Entries from a robot dataset:
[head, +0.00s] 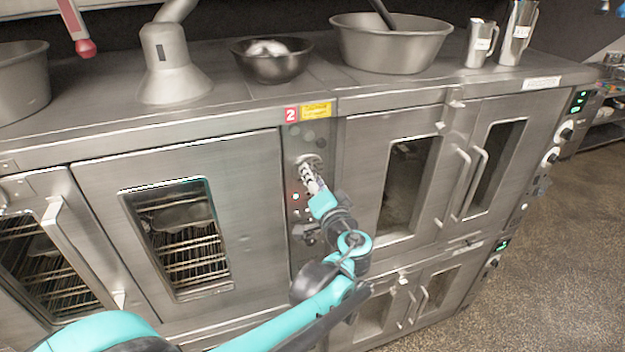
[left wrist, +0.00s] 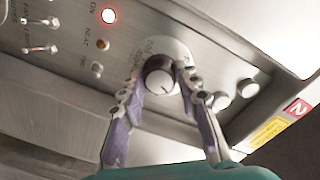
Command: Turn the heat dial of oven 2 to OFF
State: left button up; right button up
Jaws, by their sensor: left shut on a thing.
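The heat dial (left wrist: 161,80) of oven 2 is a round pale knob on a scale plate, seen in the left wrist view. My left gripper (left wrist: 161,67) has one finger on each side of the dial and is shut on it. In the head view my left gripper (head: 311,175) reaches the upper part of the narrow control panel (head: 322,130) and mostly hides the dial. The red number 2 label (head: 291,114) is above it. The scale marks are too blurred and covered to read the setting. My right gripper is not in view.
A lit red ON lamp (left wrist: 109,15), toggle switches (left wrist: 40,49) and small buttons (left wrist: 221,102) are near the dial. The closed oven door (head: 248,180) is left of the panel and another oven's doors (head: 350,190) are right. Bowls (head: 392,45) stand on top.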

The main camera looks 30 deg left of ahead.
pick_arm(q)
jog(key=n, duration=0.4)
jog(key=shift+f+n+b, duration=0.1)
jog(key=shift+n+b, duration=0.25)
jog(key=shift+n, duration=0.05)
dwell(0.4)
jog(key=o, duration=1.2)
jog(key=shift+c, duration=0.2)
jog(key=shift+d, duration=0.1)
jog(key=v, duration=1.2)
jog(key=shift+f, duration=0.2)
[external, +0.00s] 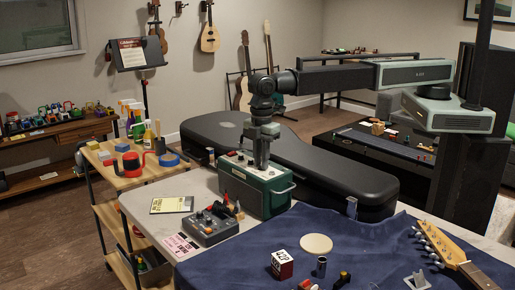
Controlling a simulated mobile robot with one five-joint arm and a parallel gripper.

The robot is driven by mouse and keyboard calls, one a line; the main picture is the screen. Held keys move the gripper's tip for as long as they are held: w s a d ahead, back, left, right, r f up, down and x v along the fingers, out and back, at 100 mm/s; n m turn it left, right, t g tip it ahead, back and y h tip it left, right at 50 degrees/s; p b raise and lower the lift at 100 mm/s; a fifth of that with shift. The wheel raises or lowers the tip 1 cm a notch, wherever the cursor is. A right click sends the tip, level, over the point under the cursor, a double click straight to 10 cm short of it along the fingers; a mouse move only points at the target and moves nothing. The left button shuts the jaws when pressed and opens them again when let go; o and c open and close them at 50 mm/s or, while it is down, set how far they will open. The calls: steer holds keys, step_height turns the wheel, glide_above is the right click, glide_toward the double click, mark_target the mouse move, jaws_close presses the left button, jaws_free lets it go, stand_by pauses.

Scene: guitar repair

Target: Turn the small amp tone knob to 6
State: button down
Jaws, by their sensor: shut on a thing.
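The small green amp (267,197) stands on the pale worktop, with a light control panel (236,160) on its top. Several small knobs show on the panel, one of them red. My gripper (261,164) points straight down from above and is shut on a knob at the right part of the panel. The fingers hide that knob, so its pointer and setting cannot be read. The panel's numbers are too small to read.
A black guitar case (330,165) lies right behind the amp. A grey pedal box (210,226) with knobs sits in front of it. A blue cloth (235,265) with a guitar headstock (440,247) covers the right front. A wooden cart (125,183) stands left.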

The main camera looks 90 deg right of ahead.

Task objective:
Could you repeat exactly the lines from the first one of the records above through the line containing "State: left button up; right button up", leaving out any pictures?

Right answer:
[head, +0.00s] 
[left wrist, +0.00s] 
Command: Turn the heat dial of oven 2 to OFF
State: left button up; right button up

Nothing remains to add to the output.